Crude Slips As Macro Worries Weigh On Market
Oil futures slid for the sixth session in a row Friday, settling at their lowest level in nearly seven months and setting yet another new low for the year as macro-economic worries and weak supply-demand fundamentals weighed on the market.
The market was modestly lower most of the day but took a sharp dive with a half hour left in the trading session, falling as much as 1.6% before recovering slightly at the close. Light, sweet crude for June delivery settled down $1.08, or 1.2%, at $91.48 a barrel on the New York Mercantile Exchange, their lowest price since Oct. 26. Brent crude on the ICE futures exchange ended down 35 cents, or 0.3%, at $107.14 a barrel.
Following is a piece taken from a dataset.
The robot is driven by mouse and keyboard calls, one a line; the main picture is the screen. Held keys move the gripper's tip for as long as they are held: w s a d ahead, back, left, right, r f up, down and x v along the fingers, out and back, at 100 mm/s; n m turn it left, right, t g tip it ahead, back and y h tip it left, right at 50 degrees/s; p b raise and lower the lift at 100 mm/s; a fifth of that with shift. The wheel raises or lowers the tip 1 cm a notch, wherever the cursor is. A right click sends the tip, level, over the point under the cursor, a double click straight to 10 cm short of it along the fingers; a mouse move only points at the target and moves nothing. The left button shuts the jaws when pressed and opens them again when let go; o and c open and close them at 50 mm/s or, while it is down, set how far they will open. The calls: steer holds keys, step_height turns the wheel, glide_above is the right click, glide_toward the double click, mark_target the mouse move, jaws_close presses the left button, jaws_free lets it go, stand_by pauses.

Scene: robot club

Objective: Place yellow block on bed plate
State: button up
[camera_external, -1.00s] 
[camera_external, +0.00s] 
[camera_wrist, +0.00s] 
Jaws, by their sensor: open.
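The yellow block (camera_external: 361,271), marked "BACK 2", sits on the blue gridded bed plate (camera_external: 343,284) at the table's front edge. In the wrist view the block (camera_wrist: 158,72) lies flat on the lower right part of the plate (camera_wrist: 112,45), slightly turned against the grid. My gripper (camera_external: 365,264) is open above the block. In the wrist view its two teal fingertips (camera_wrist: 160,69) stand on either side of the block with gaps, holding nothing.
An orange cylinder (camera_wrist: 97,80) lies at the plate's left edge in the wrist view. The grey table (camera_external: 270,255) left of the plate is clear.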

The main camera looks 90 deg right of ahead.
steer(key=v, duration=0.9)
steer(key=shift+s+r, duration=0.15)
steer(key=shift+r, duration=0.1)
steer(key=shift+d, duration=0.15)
Oil spiked earlier this year on speculation of a supply disruption as tensions between the West and Iran mounted over its nuclear ambitions, but now that the air is clearing the market is pulling back to focus on more basic concerns. Uncertainty over financial conditions in Europe, with the downgrade of Spanish banks and continued questions over whether Greece will leave the euro zone, have combined with worries about growth and employment in the U.S. Domestic oil inventories hit a 22-year high according to data released earlier this week amid growing supplies and falling demand, and OPEC nations have been pumping more to compensate for the anticipated removal of Iranian supplies from the market when an embargo kicks in July 1.
Taken together, the trends paint a bearish picture for global oil fundamentals. Contract prices are now off 13.8% since May 1 and 17.3% off its high of the year set March 1, and analysts say the trend is likely to continue barring sudden new developments--with most seeing prices in the mid-$80s before long.
"Overall the run-up was a bubble I think with regard to Iran," said Stephen Schork, president of advisory firm The Schork Group. "As long as we don't get any headlines the trend is still your friend here."
Part of what is driving lower is the falling euro, which has strengthened the dollar and restored, at least in the near-term, the strong inverse correlation between oil and the dollar, sending oil prices lower.
"Whatever happens in the euro is going to dictate what happens in equity and commodity markets," said Brian LaRose, a technical analyst at brokerage ICAP. "If the euro can continue down, then I really see no hope for a bottom in equities or commodities."
Front-month June reformulated gasoline blendstock, or RBOB, settled up 0.4% to $2.8895 a gallon. June heating oil settled down 0.7% at $2.83 a gallon.